Por el camino de las remembranzas, Raúl siempre llega a Birán, entrañable rincón del alma donde confluyen los rostros y el paisaje con idéntica intensidad. Allí permanecen los espigados caguairanes, horcones de la casa grande donde él nació y creció junto a sus padres y hermanos. El cariño hacia ellos brota como manantial que baja de las montañas de los Pinares de Mayarí, es un caudal fresco y presuroso; permanece en el espíritu a pesar de las tempestades y el tiempo.
Luego de sobresaltos y penas familiares por la muerte de la tía María Antonia en el año 1929, el nacimiento de Raúl, el 3 de junio de 1931, fue una noticia feliz que alivió y alegró a todos los que rodeaban a Lina, en especial a don Ángel, quien ansioso, daba vueltas a su sombrero entre las manos, mientras tenía lugar el paritorio, una circunstancia que le parecía interminable.
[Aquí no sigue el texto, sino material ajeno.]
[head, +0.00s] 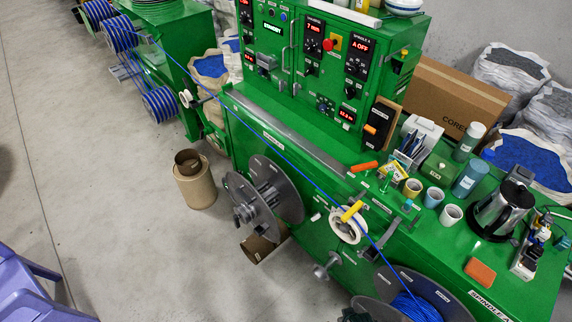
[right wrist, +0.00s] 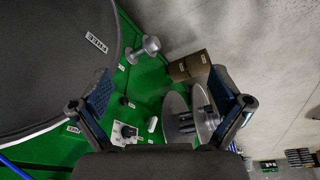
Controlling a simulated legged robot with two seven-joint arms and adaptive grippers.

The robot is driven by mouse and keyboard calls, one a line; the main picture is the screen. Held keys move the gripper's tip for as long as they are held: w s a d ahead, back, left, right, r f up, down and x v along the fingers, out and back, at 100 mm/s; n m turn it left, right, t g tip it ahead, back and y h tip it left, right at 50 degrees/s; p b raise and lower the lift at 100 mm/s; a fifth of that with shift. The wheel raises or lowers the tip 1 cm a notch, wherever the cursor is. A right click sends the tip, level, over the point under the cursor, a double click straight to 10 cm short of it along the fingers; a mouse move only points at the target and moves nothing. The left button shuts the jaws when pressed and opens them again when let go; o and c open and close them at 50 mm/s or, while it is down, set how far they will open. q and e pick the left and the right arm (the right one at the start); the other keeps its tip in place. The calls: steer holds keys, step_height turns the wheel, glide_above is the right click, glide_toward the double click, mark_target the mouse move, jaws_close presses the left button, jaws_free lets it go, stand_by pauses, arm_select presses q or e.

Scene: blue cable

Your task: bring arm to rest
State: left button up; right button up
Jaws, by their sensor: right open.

También Angelita, Ramón y Fidel, los niños de la casa, percibieron la felicidad inundándolo todo como un bálsamo. Fidel recordó siempre aquel día de gritos, olores a alcanfor y dicha inmensa, cuando Isidra Tamayo dio la buena nueva de que, tanto la madre como el niño recién nacido, se encontraban bien.
Años después, transcurrida toda una vida, mientras repasa los aconteceres de su existencia, Raúl recordará a sus padres como seres de trabajo, de despertar madrugador y laborioso, de cercanías afables a quienes los rodeaban, con una dosis de cuidado por el patrimonio familiar y una actitud generosa hacia los pobladores sencillos. Más allá de las amplias habitaciones y los corredores que circundaban la casa, para Raúl todo era próximo, natural, apreciado: lo mismo los haitianitos, que los rumoreos del monte, los campesinos veteranos de las guerras, los amigos de juegos, el paisaje de los Pinares de Mayarí en lontananza, el quejumbroso andar de las carretas y el susurro del viento en las cañas, el escándalo en la valla de gallos, los dulces de harina y miel y, ya de joven, los velorios como recurrente ámbito de intercambio social , las fiestas y las lidias de gallos, al tiempo que repara en injusticias con una mirada que va siendo más lúcida pero aún espontánea[…] esparcimientos y aconteceres antes de irse a La Habana con Fidel y comenzar a estudiar Derecho Administrativo y en especial, la sociedad, en libros marxistas como El origen de la familia, la propiedad privada y el Estado, de Federico Engels, que Fidel le dio a leer y le introdujo en una catarata de inquietudes y lecturas, fervientes involucramientos y acciones políticas.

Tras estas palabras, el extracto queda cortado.